Determine the distribution underlying several given scores and their percentiles

819 Views Asked by At

I am trying to build a FICO score calculator that estimates one's FICO score given one's percentile from another credit report. FICO score data is kept fairly secret, but the following information is publicly available for 2012:

  • A score of 750 had a percentile of 62.8%
  • A score of 800 had a percentile of 81.7%
  • A score of 850 had a percentile of 95.5%
  • The average score was 689.
  • The median score was 723.

I tried to guess the standard distribution using Z-scores for the known data in combination with Excel's NORMSDIST function. The "Percentile" row below is calculated with NORMSDIST while the "Actual" row reflects the percentiles listed above:

enter image description here

The problem I ran into is this: when I approximate the standard deviation needed to place one of the given data points in the correct percentile, this results in incorrect percentiles for the other given data. This indicates that the known score/percentile data do not fit the standard normal distribution. How do I find a distribution that fits the given data?

1

There are 1 best solutions below

2
On BEST ANSWER

The above result means that the standard normal distribution cannot fit adequately enough to your data. That is because the percentiles of your data do not match to the percentiles that you would have if the distribution was standard normal.

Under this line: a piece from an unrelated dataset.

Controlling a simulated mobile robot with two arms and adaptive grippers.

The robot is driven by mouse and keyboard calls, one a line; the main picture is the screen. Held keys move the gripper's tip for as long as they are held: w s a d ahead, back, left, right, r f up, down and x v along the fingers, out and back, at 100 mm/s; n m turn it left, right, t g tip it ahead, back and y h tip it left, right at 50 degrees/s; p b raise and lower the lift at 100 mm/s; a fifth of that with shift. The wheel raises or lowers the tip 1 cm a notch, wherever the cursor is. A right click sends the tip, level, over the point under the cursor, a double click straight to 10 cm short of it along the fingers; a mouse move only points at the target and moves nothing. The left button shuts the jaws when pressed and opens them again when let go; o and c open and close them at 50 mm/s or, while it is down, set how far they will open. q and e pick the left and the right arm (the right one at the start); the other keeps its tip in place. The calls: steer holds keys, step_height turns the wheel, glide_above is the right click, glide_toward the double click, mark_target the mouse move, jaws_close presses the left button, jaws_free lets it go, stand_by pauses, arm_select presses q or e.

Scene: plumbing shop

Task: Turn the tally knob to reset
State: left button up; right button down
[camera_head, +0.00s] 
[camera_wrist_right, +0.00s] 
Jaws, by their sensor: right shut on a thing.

In order to determine the appropriate distribution for your data note that the mean is less than the median. This means that the distribution of your data has negative skewness. So, you should look for a negatively skewed continuous distribution. Moreover you should check (if possible) whether the underlying distribution can be assumed unimodal or bimodal. (Most distributions that are used are unimodal).

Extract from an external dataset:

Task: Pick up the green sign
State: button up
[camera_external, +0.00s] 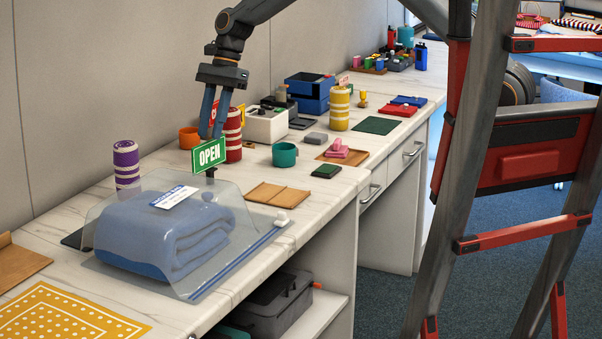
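The green sign (209,154) with white "OPEN" lettering is upright behind the clear bag, near the middle of the counter. A small dark piece shows just below it, and its foot is partly hidden by the bag. My gripper (212,134) points down from above with its two dark fingers at the sign's top edge. The fingertips overlap the sign's top in this view. I cannot tell whether they grip it, touch it or hover just behind it.
A clear bag with a folded blue cloth (165,235) lies in front of the sign. A red striped canister (233,135) stands close behind on the right, a purple striped canister (126,165) at left. A teal mug (285,155) and brown folder (278,194) sit to the right.

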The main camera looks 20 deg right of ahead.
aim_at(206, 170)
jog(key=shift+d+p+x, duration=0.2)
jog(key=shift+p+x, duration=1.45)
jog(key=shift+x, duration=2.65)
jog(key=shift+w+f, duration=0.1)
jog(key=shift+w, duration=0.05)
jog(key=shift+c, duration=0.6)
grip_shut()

One standard example of a known distribution (with known I mean with a closed analytical form) with these characteristics is the Weibull distribution with shape parameter $>>1$ (for example equal to $30$ or more). A statistical package such as Minitab or SPSS (or Excel) can calculate the percentiles of the Weibull distribution for different values of the shape parameter and the scale parameter. For the shape parameter use a value of around $30$ or more (trial and error to find the exact one). For the scale parameter use a value around $750$. Actually for the scale parameter you should use the mode of the sample (if known) assuming that the distribution is unimodal. But due to the negative skewness the mode should be assumed a little bigger than the median ($723$) thus the suggested value of $750$.